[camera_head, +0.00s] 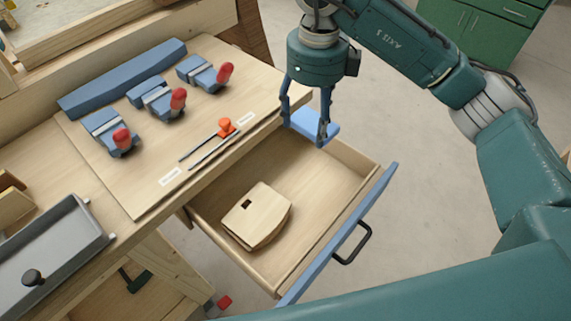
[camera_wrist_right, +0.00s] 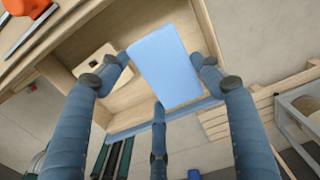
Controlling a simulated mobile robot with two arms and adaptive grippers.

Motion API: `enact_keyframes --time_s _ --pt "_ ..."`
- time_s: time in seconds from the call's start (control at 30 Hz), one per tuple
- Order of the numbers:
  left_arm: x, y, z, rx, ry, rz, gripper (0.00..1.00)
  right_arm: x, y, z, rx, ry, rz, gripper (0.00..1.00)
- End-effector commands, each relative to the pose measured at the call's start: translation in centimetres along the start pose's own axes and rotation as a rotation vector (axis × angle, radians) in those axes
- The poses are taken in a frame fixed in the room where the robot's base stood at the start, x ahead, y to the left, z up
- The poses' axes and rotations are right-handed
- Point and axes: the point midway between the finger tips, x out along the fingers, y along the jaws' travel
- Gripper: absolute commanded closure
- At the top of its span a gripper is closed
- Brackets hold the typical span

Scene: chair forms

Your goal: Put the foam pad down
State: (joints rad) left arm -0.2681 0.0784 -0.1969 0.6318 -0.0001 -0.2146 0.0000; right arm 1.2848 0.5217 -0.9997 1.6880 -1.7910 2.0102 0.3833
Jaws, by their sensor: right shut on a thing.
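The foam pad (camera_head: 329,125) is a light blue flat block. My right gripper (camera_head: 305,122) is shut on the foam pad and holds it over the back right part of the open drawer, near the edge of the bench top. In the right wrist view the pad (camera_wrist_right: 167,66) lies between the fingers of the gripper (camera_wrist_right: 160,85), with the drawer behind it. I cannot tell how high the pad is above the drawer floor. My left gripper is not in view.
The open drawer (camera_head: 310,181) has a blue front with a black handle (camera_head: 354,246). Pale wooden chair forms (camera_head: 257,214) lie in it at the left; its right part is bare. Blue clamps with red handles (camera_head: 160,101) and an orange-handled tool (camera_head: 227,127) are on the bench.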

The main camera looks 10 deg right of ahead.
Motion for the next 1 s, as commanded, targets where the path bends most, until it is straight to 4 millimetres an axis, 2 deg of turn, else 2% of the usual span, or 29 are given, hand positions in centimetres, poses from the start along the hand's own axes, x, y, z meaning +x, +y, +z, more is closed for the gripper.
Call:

..........

**Set problem**
List each line in the listing that contains the string "along".

**Solution for this problem**
- End-effector commands, each relative to the pose measured at the call's start: translation in centimetres along the start pose's own axes and rotation as a rotation vector (axis × angle, radians) in those axes
- Point and axes: the point midway between the finger tips, x out along the fingers, y along the jaws' travel
Motion for the next 1 s, as commanded, targets where the path bends most, until it is straight to 4 millimetres an axis, 2 deg of turn, else 2% of the usual span, or 29 are given, hand positions in centimetres, poses from the start along the hand's own axes, x, y, z meaning +x, +y, +z, more is closed for the gripper.

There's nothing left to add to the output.